[DIRECTION]: Repeat the listing that follows, character for character, minus the pictures.
☆ ☆ ☆
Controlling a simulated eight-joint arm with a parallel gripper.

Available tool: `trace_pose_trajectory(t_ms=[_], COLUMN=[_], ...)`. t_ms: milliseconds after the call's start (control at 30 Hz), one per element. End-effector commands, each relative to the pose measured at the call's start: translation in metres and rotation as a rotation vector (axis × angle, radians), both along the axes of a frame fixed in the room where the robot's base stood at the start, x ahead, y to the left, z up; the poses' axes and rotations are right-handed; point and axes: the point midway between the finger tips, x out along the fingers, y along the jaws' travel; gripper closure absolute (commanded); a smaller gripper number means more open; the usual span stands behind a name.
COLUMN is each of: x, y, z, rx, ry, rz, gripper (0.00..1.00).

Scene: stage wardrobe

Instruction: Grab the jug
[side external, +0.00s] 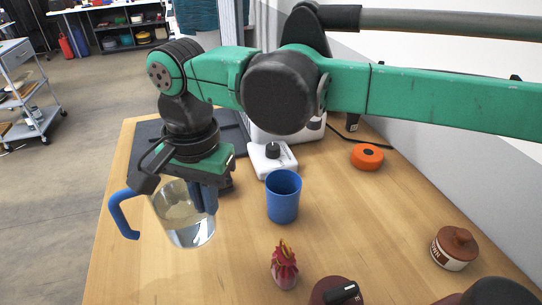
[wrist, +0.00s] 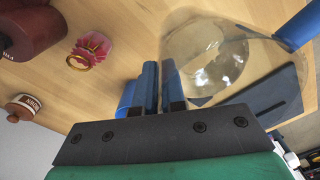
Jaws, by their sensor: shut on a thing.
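The jug (side external: 172,212) is clear glass with a blue handle (side external: 122,215) on its left side. It is slightly tilted near the left edge of the table, and I cannot tell surely whether its base touches the wood. In the wrist view the jug (wrist: 215,50) fills the right of the picture, its handle (wrist: 298,28) at the far right. My gripper (side external: 205,198) is at the jug's right side, opposite the handle. Its blue fingers (wrist: 160,85) point down and are shut on the jug's wall, with the glass between them.
A blue cup (side external: 284,197) stands right of the jug. A white device (side external: 272,158) and a dark panel (side external: 147,140) lie behind. Wood between cup and jar is clear.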

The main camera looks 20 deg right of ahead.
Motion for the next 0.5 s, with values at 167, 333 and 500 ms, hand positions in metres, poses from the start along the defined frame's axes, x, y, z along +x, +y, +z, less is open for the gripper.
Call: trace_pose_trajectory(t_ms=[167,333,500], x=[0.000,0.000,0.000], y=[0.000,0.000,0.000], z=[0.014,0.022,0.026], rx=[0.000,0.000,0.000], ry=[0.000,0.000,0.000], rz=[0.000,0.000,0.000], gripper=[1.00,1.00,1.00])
☆ ☆ ☆
[RESPONSE TO THIS EXERCISE]:
Controlling a simulated eight-joint arm with a parallel gripper.

Available tool: `trace_pose_trajectory(t_ms=[_], COLUMN=[_], ...)`. t_ms: milliseconds after the call's start (control at 30 Hz), one per element. End-effector commands, each relative to the pose measured at the call's start: translation in metres and rotation as a rotation vector (axis × angle, radians), both along the axes of a frame fixed in the room where the robot's base stood at the start, x ahead, y to the left, z up; the poses' axes and rotations are right-handed; point and axes: the point midway between the finger tips, x out along the fingers, y along the jaws' travel; gripper closure absolute (commanded); a smaller gripper number means more open; the usual span stands behind a name.
COLUMN is each of: x, y, z, rx, ry, rz, gripper (0.00..1.00).

Scene: stage wardrobe

Instruction: Grab the jug
[side external, +0.00s] 
[wrist, +0.00s] 
Jaws, by their sensor: shut on a thing.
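The jug (side external: 172,212) is clear glass with a blue handle (side external: 122,215) on its left side. It is slightly tilted near the left edge of the table, and I cannot tell surely whether its base touches the wood. In the wrist view the jug (wrist: 215,50) fills the right of the picture, its handle (wrist: 298,28) at the far right. My gripper (side external: 205,198) is at the jug's right side, opposite the handle. Its blue fingers (wrist: 160,85) point down and are shut on the jug's wall, with the glass between them.
A blue cup (side external: 284,197) stands right of the jug. A white device (side external: 272,158) and a dark panel (side external: 147,140) lie behind. Wood between cup and jar is clear.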

The main camera looks 20 deg right of ahead.
Motion for the next 0.5 s, with values at 167, 333 and 500 ms, hand positions in metres, poses from the start along the defined frame's axes, x, y, z along +x, +y, +z, less is open for the gripper.
Call: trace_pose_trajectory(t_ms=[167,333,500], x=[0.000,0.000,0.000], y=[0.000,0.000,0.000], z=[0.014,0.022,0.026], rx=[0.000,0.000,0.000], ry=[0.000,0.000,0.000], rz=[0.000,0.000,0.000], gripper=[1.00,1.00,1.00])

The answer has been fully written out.